LISTED ENTRIES:
•••••

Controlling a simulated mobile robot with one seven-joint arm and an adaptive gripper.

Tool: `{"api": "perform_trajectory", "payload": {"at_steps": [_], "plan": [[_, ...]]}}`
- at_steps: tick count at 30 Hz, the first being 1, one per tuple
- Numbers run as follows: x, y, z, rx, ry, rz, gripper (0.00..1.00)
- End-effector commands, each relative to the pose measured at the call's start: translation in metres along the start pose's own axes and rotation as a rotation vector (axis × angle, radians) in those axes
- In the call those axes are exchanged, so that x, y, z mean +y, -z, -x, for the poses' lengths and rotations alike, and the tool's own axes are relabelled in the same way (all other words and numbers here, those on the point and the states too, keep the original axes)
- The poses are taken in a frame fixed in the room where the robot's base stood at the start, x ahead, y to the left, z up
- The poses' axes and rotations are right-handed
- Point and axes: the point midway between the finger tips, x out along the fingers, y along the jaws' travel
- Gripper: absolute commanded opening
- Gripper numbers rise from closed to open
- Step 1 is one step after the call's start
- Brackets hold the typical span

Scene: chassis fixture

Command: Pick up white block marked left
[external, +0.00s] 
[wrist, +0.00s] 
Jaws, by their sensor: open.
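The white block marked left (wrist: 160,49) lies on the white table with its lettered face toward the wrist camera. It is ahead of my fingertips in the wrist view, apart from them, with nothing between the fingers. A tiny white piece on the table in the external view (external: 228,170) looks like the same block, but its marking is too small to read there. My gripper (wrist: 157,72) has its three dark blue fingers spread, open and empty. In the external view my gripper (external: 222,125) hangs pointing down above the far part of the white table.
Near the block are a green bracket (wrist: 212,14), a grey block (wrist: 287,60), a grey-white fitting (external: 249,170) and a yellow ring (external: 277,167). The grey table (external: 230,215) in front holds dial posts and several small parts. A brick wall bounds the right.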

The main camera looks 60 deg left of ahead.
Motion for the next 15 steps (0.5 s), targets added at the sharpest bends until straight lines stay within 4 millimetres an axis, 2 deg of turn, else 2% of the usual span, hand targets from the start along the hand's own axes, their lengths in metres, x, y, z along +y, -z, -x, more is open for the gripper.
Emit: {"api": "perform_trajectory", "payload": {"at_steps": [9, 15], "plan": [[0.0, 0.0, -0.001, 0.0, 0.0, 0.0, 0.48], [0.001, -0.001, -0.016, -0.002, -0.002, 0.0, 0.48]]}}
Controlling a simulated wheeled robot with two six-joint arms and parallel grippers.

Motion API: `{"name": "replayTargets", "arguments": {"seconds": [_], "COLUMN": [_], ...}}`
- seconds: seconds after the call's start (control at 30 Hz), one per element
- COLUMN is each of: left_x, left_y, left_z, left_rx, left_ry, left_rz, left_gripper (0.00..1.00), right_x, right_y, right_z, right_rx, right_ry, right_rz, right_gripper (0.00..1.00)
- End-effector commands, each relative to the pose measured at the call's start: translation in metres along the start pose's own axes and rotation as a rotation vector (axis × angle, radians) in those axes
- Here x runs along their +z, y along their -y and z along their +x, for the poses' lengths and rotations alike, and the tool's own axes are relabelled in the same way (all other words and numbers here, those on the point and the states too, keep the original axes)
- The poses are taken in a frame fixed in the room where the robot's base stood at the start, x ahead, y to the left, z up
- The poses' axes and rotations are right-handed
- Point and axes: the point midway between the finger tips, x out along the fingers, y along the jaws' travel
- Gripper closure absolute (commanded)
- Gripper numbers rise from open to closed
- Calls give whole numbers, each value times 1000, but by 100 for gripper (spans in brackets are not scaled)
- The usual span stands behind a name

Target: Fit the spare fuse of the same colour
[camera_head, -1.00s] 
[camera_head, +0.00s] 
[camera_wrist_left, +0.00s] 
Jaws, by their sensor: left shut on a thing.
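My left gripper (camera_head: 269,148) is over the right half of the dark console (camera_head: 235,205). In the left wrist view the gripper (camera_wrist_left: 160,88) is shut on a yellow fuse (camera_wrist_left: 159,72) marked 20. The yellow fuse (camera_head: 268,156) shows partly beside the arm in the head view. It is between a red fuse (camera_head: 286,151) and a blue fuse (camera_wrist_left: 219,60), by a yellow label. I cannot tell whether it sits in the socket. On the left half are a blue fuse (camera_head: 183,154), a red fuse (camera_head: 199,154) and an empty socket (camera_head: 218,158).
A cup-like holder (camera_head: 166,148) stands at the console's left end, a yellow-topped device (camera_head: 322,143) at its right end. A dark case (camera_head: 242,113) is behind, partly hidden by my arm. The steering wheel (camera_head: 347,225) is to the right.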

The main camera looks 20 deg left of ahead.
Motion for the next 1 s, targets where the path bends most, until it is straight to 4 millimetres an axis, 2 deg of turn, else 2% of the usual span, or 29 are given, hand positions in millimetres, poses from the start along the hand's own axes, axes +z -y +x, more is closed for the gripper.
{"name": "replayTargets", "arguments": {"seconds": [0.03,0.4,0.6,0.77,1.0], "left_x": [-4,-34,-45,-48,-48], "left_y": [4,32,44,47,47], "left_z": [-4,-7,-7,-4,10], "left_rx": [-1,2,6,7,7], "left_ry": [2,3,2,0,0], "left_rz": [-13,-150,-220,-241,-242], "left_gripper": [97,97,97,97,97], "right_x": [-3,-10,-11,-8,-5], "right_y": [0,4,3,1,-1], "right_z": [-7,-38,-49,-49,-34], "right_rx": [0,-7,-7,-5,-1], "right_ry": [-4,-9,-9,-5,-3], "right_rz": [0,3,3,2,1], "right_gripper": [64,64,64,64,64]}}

•••••

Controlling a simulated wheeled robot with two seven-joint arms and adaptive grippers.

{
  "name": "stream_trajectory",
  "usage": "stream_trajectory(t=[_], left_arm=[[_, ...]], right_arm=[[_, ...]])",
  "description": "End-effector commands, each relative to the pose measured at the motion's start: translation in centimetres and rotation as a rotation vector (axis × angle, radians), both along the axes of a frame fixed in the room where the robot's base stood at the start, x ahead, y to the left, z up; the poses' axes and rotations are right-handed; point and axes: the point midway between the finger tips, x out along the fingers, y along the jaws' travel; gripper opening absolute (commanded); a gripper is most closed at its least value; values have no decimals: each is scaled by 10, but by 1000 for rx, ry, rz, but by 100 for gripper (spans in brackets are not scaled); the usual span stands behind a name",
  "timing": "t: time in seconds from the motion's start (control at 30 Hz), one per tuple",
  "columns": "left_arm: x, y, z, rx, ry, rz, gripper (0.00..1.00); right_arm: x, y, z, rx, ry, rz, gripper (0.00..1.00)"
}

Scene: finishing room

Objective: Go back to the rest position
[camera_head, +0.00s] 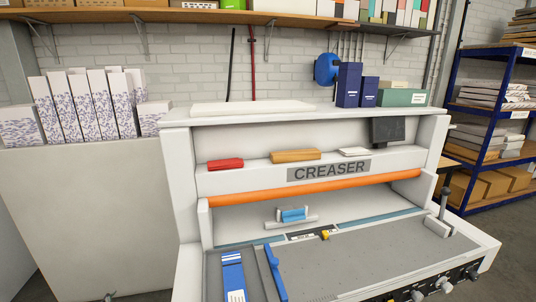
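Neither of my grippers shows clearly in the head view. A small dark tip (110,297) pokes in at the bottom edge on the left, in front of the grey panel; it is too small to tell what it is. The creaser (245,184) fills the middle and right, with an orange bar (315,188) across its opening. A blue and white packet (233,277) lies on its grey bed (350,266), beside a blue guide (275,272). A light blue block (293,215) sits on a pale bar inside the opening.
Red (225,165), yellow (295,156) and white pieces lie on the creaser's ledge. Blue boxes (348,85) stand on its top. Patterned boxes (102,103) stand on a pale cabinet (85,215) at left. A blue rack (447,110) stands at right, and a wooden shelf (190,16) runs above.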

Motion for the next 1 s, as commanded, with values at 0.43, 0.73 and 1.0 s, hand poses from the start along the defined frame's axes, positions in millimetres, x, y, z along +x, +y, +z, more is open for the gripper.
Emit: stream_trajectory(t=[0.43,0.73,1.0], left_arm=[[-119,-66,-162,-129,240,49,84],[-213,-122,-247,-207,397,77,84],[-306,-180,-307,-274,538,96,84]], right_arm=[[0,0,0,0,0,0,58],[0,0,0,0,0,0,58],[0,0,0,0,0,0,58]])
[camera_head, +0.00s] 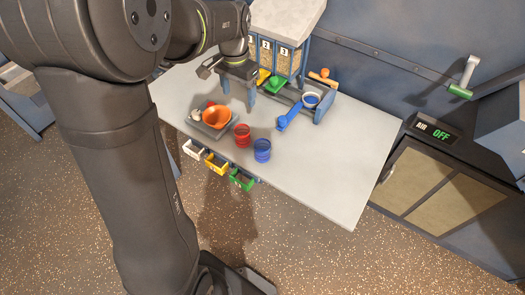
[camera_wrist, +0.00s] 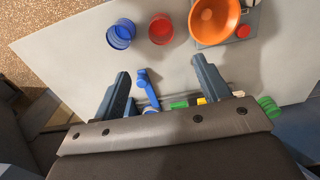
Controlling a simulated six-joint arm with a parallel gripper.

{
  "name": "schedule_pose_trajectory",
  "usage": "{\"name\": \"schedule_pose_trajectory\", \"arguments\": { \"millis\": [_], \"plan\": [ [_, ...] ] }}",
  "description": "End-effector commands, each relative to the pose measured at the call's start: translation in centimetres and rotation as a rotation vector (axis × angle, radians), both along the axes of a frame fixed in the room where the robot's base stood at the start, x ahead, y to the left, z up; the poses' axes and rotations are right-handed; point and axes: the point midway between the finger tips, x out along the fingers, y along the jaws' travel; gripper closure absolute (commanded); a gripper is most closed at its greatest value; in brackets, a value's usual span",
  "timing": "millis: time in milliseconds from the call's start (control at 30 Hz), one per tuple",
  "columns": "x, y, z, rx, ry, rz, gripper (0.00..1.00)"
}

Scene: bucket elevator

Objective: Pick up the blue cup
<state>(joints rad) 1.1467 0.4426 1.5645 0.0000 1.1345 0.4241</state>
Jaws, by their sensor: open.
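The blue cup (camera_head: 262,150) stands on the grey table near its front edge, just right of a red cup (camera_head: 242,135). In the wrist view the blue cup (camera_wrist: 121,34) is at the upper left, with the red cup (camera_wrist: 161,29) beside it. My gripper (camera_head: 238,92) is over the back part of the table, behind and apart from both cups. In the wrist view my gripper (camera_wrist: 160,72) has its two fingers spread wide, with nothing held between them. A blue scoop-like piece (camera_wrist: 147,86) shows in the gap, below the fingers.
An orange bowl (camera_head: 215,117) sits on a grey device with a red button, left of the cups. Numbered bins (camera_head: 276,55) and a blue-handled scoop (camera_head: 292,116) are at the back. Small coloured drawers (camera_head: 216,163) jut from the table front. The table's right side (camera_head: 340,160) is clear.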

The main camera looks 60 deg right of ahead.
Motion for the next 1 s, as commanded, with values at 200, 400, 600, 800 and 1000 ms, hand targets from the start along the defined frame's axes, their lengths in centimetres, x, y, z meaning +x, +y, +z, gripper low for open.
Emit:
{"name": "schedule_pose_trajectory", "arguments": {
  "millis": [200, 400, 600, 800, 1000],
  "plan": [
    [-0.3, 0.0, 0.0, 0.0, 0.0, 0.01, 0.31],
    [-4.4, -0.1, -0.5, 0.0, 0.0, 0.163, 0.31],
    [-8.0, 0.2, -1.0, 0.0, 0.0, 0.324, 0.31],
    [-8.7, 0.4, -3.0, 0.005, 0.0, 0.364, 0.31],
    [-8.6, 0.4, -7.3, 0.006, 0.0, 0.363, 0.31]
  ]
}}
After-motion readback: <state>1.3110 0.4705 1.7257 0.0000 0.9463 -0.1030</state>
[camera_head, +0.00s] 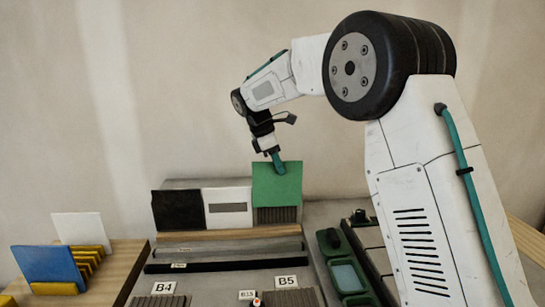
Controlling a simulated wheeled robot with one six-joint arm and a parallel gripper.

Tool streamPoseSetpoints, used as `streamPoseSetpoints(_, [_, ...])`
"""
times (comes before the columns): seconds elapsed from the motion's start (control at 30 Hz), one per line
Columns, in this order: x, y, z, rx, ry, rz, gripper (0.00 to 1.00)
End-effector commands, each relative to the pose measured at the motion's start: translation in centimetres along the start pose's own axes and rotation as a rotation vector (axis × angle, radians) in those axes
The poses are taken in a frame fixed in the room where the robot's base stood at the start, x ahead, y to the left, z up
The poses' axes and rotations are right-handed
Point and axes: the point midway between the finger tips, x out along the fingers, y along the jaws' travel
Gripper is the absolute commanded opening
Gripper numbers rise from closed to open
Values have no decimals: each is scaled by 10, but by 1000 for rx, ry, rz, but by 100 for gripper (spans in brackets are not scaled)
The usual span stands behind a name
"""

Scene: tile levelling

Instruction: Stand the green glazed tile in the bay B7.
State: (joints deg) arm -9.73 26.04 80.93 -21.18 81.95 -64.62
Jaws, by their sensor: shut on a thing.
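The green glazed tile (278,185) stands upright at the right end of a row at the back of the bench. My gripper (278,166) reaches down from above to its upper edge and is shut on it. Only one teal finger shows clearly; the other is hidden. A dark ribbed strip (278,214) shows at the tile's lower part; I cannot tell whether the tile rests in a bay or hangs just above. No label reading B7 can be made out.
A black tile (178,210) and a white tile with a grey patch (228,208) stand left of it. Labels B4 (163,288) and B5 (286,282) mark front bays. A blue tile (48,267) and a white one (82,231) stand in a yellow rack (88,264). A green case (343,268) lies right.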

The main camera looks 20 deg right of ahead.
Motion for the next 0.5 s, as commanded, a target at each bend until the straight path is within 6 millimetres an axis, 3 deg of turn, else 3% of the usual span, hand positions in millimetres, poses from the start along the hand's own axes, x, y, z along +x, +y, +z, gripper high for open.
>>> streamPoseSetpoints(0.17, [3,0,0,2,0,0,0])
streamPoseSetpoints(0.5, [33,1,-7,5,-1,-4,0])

•••••

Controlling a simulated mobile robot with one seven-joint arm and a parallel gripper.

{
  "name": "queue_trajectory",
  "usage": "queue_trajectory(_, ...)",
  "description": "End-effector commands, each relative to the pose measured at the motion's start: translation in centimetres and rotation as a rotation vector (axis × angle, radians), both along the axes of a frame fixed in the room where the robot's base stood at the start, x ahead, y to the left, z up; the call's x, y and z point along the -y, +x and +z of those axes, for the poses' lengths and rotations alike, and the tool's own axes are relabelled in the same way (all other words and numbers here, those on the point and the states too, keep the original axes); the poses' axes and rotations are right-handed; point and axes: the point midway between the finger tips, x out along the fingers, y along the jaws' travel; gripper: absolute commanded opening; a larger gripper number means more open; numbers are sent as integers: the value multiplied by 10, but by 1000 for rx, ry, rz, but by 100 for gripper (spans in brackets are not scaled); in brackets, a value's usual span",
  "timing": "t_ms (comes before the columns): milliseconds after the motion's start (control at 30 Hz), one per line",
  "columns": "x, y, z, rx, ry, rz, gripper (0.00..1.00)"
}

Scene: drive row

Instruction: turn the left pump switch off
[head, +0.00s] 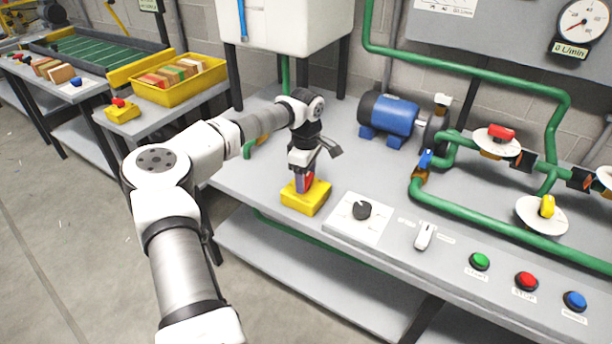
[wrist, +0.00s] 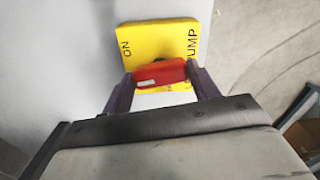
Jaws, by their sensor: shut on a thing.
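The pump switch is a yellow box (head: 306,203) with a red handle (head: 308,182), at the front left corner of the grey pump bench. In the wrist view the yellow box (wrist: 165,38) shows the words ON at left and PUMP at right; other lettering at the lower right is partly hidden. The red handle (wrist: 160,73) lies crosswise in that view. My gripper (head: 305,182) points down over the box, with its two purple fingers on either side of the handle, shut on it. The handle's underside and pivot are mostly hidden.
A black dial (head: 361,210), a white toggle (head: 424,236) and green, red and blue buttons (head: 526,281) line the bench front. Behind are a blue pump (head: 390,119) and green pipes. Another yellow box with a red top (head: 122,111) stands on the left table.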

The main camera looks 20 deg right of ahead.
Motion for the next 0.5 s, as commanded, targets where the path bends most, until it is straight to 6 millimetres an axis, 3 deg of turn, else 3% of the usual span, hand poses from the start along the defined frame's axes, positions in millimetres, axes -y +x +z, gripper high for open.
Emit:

•••••

Print exactly the lines from the line with "Controlling a simulated wheeled robot with two six-joint" to the line with "- Calls give", both included, and nothing else.

Controlling a simulated wheeled robot with two six-joint arms and parallel grippers.

Motion API: `{"name": "replayTargets", "arguments": {"seconds": [_], "COLUMN": [_], ...}}`
- seconds: seconds after the call's start (control at 30 Hz), one per element
- COLUMN is each of: left_x, left_y, left_z, left_rx, left_ry, left_rz, left_gripper (0.00..1.00), right_x, right_y, right_z, right_rx, right_ry, right_rz, right_gripper (0.00..1.00)
- End-effector commands, each relative to the pose measured at the call's start: translation in metres along the start pose's own axes and rotation as a rotation vector (axis × angle, radians) in those axes
- Here x runs along their +z, y along their -y and z along their +x, for the poses' lengths and rotations alike, and the tool's own axes are relabelled in the same way (all other words and numbers here, those on the point and the states too, keep the original axes)
- The poses are taken in a frame fixed in the room where the robot's base stood at the start, x ahead, y to the left, z up
- The poses' axes and rotations are right-handed
- Point and axes: the point midway between the finger tips, x out along the fingers, y along the jaws' travel
- Gripper closure absolute (commanded)
- Gripper numbers rise from open to closed
- Calls give whole numbers, each value times 1000, but by 100 for gripper (spans in brackets are not scaled)

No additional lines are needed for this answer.